I was raised on the West Coast but have lived in the South much of my adult life due to military assignments. I have served in National Guard units that trace their lineage to Confederate regiments in Texas and Virginia. Despite my Confederate connections both familial and by service I can find little of the romance and idealism that some find in the Confederacy and the “Lost Cause.” I see the Civil War for what it was, a tragedy of the highest order brought about by the need of some to enslave others to maintain their economic system.

Today there are many that use the flags of the Confederacy outside of their historic context. They are often used as a symbol of either racial hatred or of defiance to the Federal Government by white Supremacist or anti-government organizations.  Many that use them openly advocate for the overthrow of the Federal Government.  The calls for such “revolt” can be found all over the country even in the halls of Congress much as they were in the 1830s, 40s and 50s. Some of this is based in libertarian economic philosophy which labels the government as the enemy of business, some based social policies which are against their religious beliefs and some sadly to say based in an almost xenophobic racial hatred.  The scary thing as that the divisions in the country are probably as great as or greater than they were in the 1850s as the country lurched inexorably to Civil War with neither side willing to do anything that might lessen their political or economic power even if it means the ruin of the country.
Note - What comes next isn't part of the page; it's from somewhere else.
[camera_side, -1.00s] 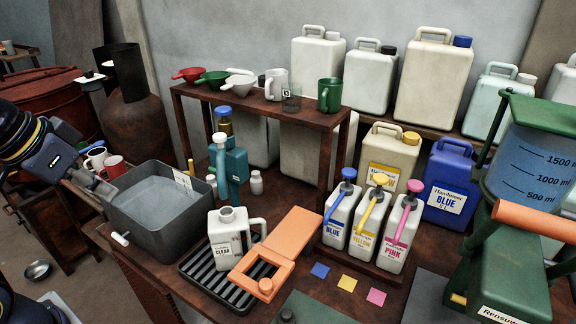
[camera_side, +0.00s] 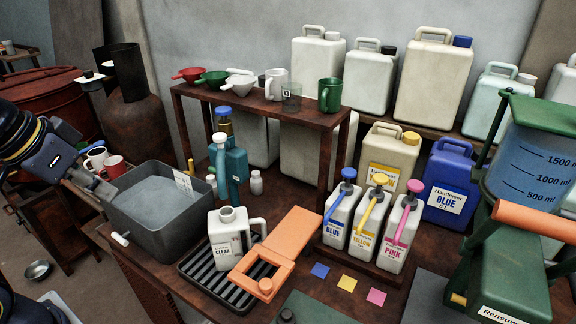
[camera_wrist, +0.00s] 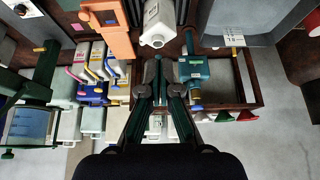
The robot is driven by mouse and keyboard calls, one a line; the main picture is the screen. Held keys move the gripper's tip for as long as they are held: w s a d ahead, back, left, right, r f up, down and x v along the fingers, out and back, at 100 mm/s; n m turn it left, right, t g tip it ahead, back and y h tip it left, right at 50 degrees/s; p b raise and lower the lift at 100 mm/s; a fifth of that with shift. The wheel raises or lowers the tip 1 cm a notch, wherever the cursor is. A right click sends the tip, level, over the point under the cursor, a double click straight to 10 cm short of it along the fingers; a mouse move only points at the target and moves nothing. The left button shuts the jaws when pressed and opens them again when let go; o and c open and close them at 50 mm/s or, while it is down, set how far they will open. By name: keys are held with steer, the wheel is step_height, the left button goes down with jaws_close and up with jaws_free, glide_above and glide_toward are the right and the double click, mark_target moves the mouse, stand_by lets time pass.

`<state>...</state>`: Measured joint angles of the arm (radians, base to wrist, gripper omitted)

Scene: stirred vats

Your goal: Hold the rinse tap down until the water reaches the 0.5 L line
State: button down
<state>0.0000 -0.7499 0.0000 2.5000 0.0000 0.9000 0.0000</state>
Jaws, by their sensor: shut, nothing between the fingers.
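My gripper (camera_side: 108,192) is at the left in the side view, beside the left rim of a grey basin (camera_side: 160,232). Its fingers are together and empty; they also show in the wrist view (camera_wrist: 161,62).
A white jug marked CLEAR (camera_side: 228,250) stands on a drip grate (camera_side: 205,285) beside an orange stand (camera_side: 290,240). Blue, yellow and pink pump bottles (camera_side: 340,222) stand in a row. A shelf (camera_side: 262,112) with cups and funnels is behind.

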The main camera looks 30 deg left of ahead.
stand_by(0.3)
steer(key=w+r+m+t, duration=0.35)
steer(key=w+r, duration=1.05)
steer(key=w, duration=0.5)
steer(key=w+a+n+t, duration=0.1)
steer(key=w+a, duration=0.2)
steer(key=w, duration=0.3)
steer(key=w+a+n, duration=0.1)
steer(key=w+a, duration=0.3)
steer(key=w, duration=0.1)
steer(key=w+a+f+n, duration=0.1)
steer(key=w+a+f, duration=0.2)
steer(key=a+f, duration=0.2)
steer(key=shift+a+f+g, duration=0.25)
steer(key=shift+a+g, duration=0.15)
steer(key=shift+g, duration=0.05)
As seems to be the case around this time of year I have seen the symbols of the Confederacy, particularly the Battle Flag displayed in manners that can only be seen as symbols of defiance. July 4th will be celebrated this week and it seems to me that the flag that should be most prominently displayed is the Stars and Stripes not the Confederate Battle flag or even the Gadsen Flag which has become the symbol of the modern Tea Party movement.  Somehow I find the flag flown in rebellion to the country that I serve displayed in such an arrogant manner.
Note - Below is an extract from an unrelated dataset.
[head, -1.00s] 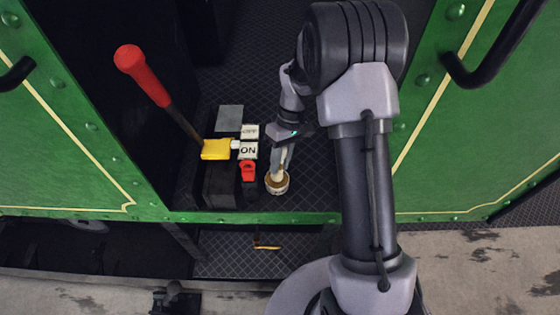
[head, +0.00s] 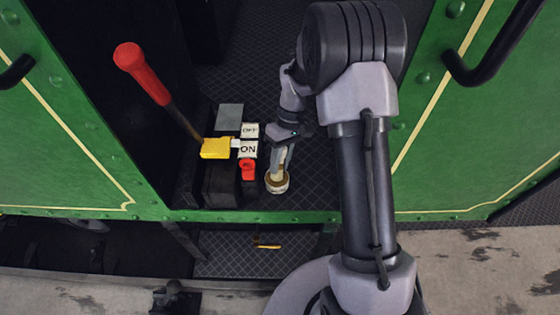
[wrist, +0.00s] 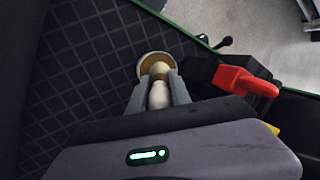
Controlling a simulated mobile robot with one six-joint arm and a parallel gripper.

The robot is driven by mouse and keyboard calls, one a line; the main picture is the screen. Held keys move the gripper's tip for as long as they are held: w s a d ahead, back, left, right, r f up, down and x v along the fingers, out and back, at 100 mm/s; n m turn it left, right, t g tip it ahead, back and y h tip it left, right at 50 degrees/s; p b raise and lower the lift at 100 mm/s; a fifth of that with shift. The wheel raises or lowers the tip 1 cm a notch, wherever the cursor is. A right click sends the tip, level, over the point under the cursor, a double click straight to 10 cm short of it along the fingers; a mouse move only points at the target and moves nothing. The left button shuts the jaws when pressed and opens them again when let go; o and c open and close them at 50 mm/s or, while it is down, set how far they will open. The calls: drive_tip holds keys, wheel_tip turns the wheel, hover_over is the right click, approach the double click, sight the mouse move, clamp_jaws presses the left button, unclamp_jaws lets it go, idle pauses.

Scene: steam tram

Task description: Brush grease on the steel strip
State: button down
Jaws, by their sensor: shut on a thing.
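My gripper (head: 279,162) is shut on a brush with a pale wooden handle (wrist: 158,95) and points down at a small round grease pot (head: 277,187). The pot stands on the tread-plate floor; in the wrist view its pale rim (wrist: 142,66) and tan inside show around the brush's lower end. The bristles are hidden, and I cannot tell how deep they are. A flat grey plate (head: 229,114), which looks like the steel strip, lies up and left of the pot, on the dark lever housing. It is apart from my gripper.
A lever with a red knob (head: 128,56) leans left of the plate. A yellow block (head: 215,149), an OFF label (head: 250,130), an ON label (head: 249,149) and a red catch (head: 247,170) lie between lever and pot. Green panels (head: 60,150) flank the opening.

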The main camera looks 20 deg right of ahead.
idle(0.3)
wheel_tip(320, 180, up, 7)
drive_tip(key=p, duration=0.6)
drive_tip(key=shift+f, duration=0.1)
For people like the Federal Government which is the enemy. Now I know that our system of government has its flaws. Likewise I cannot agree more about the corruption of many in political office, regardless of their political allegiance.  While it is true that the Federal Government has taken upon itself many powers some never envisioned by those that crafted the Constitution, it has done so because leaders of both political parties have consented to it and even worked to strengthen the Federal Government with the consent of the American people that elect them again and again.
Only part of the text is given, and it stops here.